— BEGIN —

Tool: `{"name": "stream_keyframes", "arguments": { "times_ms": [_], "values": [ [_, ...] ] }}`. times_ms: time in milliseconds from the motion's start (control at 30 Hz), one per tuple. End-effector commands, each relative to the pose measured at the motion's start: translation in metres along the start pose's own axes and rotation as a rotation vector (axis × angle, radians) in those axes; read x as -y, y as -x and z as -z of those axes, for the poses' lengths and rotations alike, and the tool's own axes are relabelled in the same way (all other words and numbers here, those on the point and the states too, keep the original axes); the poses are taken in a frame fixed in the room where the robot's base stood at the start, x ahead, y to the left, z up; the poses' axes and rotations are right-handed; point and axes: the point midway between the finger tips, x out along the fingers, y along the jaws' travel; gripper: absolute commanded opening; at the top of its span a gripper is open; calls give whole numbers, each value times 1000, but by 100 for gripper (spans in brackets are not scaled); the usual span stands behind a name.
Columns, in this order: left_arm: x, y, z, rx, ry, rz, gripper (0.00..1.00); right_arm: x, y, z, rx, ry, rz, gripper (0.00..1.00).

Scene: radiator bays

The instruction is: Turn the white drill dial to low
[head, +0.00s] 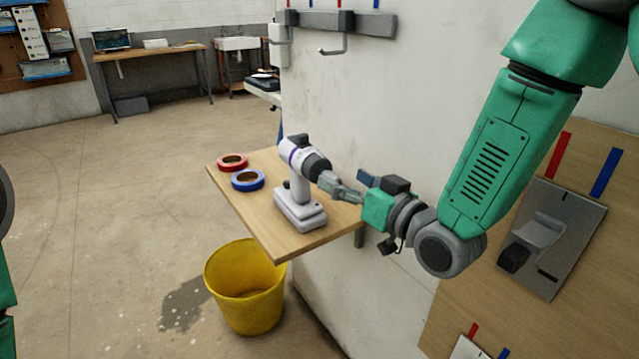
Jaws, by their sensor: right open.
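A white drill (299,185) with a dark front end and a purple band stands upright on a wooden wall shelf (262,222). Its dial cannot be told apart clearly at this size, and its setting cannot be read. My right gripper (330,184) is at the right side of the drill, with its open fingers close to the dark front end. Whether the fingers touch the drill cannot be told. At the left edge only a bit of my left arm shows; the left gripper is not in view.
A red tape roll (232,161) and a blue tape roll (247,181) lie on the shelf left of the drill. A yellow bucket (246,290) stands on the floor below. A panel with a grey lever (537,240) is at the right. The floor at left is clear.

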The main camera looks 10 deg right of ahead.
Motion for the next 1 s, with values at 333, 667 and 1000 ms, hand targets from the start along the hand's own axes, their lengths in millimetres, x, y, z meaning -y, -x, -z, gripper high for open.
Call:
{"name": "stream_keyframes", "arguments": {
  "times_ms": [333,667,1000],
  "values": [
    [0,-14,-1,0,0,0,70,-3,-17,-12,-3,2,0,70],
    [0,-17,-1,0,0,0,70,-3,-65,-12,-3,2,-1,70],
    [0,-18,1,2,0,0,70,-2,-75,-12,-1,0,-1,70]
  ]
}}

— END —

- _Objective_
Starting at the line containing "The instruction is: Turn" and stopping after the line containing "Motion for the", give the lines again exactly and leave out every image.

- _Solution below_
The instruction is: Turn the white drill dial to low
[head, +0.00s] 
Jaws, by their sensor: right open.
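A white drill (299,185) with a dark front end and a purple band stands upright on a wooden wall shelf (262,222). Its dial cannot be told apart clearly at this size, and its setting cannot be read. My right gripper (330,184) is at the right side of the drill, with its open fingers close to the dark front end. Whether the fingers touch the drill cannot be told. At the left edge only a bit of my left arm shows; the left gripper is not in view.
A red tape roll (232,161) and a blue tape roll (247,181) lie on the shelf left of the drill. A yellow bucket (246,290) stands on the floor below. A panel with a grey lever (537,240) is at the right. The floor at left is clear.

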The main camera looks 10 deg right of ahead.
Motion for the next 1 s, with values at 333, 667 and 1000 ms, hand targets from the start along the hand's own axes, their lengths in millimetres, x, y, z meaning -y, -x, -z, gripper high for open.

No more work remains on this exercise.